Piaget (1952) observed that, from about four months old, babies perform secondary circular reactions:repeating actions that involve external objects. Young babies demonstrate this behaviour if they are given access to an appropriate mechanism. Typically, the baby is enabled make a foot movement that actuates a mobile or makes a noise. Repetitions demonstrate the ability to predict action outcomes (or rewards) in a highly structured environment. The self-referential structure of the secondary circular reactions may be expressed as:
If, in my current situation (A), I carry out action B, outcome C will be produced.
For this to be an effective procedure it is necessary that situation A be recognised, that B is part of the baby’s repertoire of possible actions and that C be regarded as a reward. The essential step forward is that external objects are now involved in the self-referential loop.

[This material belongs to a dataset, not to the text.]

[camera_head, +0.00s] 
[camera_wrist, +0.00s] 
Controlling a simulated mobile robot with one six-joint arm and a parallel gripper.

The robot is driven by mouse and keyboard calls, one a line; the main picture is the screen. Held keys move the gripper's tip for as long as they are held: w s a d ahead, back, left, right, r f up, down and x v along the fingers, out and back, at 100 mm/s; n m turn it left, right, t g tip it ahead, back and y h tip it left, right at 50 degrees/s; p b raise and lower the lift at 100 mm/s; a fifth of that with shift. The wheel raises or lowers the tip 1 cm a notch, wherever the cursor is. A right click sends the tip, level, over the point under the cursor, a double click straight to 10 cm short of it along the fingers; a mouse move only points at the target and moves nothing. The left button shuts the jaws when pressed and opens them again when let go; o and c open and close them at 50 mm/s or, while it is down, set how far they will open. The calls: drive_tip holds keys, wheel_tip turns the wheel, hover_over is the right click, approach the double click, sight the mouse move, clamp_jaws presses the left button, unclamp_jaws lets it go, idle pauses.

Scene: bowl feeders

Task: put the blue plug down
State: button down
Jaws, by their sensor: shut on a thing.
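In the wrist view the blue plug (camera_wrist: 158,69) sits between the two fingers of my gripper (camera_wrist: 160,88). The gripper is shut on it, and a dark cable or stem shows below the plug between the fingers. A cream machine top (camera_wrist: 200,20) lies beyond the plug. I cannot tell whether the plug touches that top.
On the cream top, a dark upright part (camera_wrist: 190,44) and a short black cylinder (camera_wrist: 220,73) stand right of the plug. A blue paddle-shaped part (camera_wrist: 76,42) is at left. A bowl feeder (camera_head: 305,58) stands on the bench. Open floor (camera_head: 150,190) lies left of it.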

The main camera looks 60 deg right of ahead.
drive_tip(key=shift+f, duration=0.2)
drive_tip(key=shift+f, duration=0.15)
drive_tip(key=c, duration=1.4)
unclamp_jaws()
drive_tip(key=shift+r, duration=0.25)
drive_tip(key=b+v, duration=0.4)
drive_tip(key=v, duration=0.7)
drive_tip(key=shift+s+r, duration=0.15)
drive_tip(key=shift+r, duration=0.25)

Stage 4: 6 months onwards – motivation by success
It appears that, around this age, babies become motivated by success: they seek to demonstrate, both to themselves and interested adults, their ability to produce specific effects on their physical and/or social environment. This provides them with the first indication that they have the ability to effect their physical and social environment. This stage is also significant in that it allows the outcomes of actions to be expressed as changing the initial situation (A) to a final situation (C). Simple reasoning processes (observed from about 9 months) can now develop, comparable to those used by other great apes in using tools to achieve objectives.
Conceptualising the outcomes of actions as changes in situation supports the development of chaining – linking successive actions together to produce an overall (predicted) change in the environment.
One consequence of ‘motivation by success’ is the formation of an external world model, in which situations that provide possibilities for effective action are sought. This model necessarily incorporates self-referential aspects that will eventually be eliminated in the (ideally) objective model of the world employed by adults. An important consequence ‘motivation by success’ is that babies become active explorers of their environment. This becomes very apparent when they learn to walk.
Based from the website I can add a fifth stage:
Stage 5: Development of explicit self- and world-models is based on the motivational shift described above. This, and the recognition of agency in others, leads to cultural developments, including the use of symbolic representation and language.
Now this is very much close to the common developmental sub stages identified in the sensory motor stage identified by Piaget.
- Reflexive Stage (0-2 months) Simple reflex activity such as grasping, sucking. Motivation is. The instinctual habit of sucking thumb, for example leads to formation of thumb-is-my-own-body/self sort of concept.
- Primary Circular Reactions(2-4 months) Reflexive behaviors occur in stereotyped repetition such as opening and closing fingers repetitively. The primary motivation is self-agency. the fact that one can close and open fingers at will, leads to development of concept of self-will, an important ingredient of consciousness.
- Secondary Circular Reactions(4-8 months) Repetition of change actions to reproduce interesting consequences such as kicking one’s feet to move a mobile suspended over the crib. Here the motivation is primarily of pleasure. One moves the mobile as it is pleasurable to watch, makes a pleasurable noise.
- Coordination of Secondary Reactions(8-12 months) Responses become coordinated into more complex sequences. Actions take on an “intentional” character such as the infant reaches behind a screen to obtain a hidden object. Here the grand transition that Dougals talks about takes place- motivation is now dictated by predicting the worldly outcome and archiving success in actions. The motivation is for success and predictive in nature. Chaining of world events also happens in successfully forming a world representation.
- Tertiary Circular Reactions(12-18 months) . Discovery of new ways to produce the same consequence or obtain the same goal such as the infant may pull a pillow toward him in an attempt to get a toy resting on it. The motivation now is novelty – finding novel ways of doing the same thing. Here situation A leads to situation C, but action taken to make the transition may be B or D or E.
The time frames above are tentative and I believe one can observe tertiary reactions in children below 9 months of age. The cognitive revolution that Tomasello et al mention, at 9 months of age, when a children starts recognizing other people as intentional agents , leads to a phenomenal change in consciousness also. But that would be going to the sixth stage of my 8 stage developmental framework, probably taking us to pre-operational period. It definitely would mark a major transition.
I find the above theory of infant consciousness development tenable and compatible with my won framework. Would love to hear conflicting theories, frameworks.